其中为了实现两个分布的sample相互对齐的tensor operation值得仔细记录。

问题描述：有一个 $M\times N\times D$ 的tensor，其中 $M$ 表示图的batch size, 其中每个 $N\times D$ 维矩阵表示$N$个节点的$D$维representation. 将该tensor沿着axis=1方向sum就得到了 $M\times D$ 维的graph representation. 我们想要将graph representation和该图中的node representation align起来从而实现Mutual Information maximization.

为了解决以上问题，我们使用了以下sample code.

node_rep = torch.from_numpy(np.arange(24).reshape(2,3,4)).float()

# M * 1 * D
graph_rep = torch.sum(node_rep, dim=1, keepdim=True)

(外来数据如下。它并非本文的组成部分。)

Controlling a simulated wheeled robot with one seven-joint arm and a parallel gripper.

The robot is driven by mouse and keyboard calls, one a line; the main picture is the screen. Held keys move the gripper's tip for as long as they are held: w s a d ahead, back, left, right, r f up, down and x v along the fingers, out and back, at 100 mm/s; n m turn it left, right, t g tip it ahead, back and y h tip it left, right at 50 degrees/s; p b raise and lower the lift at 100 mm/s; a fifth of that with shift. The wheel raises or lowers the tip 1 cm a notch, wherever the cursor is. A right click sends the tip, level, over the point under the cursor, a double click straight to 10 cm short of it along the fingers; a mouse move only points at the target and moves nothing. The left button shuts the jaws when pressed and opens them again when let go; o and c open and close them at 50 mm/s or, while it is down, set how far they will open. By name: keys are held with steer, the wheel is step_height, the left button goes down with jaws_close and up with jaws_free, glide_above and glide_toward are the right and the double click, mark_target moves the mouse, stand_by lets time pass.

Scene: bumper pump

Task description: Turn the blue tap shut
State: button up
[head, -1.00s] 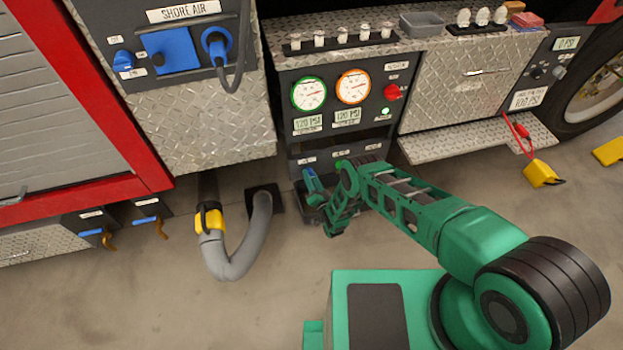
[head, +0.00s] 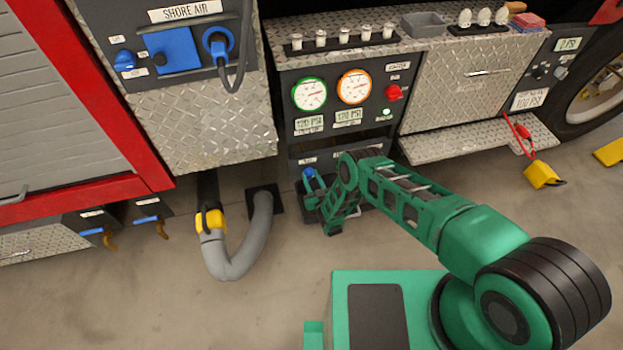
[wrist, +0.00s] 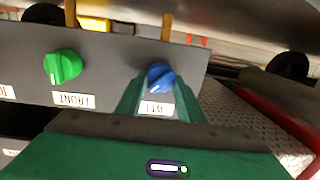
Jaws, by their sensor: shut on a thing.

tilde_graph_rep = torch.cat([graph_rep for _ in range(3)], dim=1).view(-1, 4)

这样在此基础上我们只需要简单地reshape就完成了。

Graph Generation

我们需要生成一些基于某种分布的graph data. 在生成random graph方向上，我们需要考虑几个变量的随机化：

node number $N_i$
node feature $X_i$
edge number $E_i$
edge connection: random permutation

def gen_graph(
    node_number,
    edge_number,
    g_fns,
    noise_scale=0.2
):
    """
    return: 
        a batch of directed graphs (maybe not symmetric), 
        which contain no self-edge. 
    """
    
    # generate X matrix
    x = np.random.uniform(low=-1.,high=1.,size=node_number).reshape([-1,1])
    
    # g_fns should be numpy functions which support broadcasting. 
    x_tilde = np.hstack([fn(x) for fn in g_fns])
    noise = noise_scale * np.random.normal(loc=0, scale=1, size=x_tilde.shape)
    x_tilde += noise
    
    x_tilde = np.nan_to_num(x_tilde)
    
    # generate A matrix
    idx = np.random.permutation(node_number**2)
    idx = list(filter(lambda x: x%node_number != x//node_number, idx))[:edge_number]
    row = list(map(lambda x: x%node_number, idx))
    col = list(map(lambda x: x//node_number, idx))
    
    A = sp.sparse.coo_matrix((np.ones(edge_number), (row, col)), shape=(node_number, node_number))
    
    return x_tilde, A

同时为了将这些生成的graph $(X, A)$ pairs转换成GPU中的张量，我们需要以下将coo_matrix类型转换成torch张量的util函数

def coos2tensor(coos, shape):
    """
    convert a list of coo_matrices to 3D torch tensor.
    """
    values, indices = [], []
    for i, coo in enumerate(coos):
        values.extend(coo.data)

        indice = np.vstack([i*np.ones(len(coo.row)), coo.row, coo.col])
        indices.append(indice)

    indices = np.concatenate(indices, axis=1)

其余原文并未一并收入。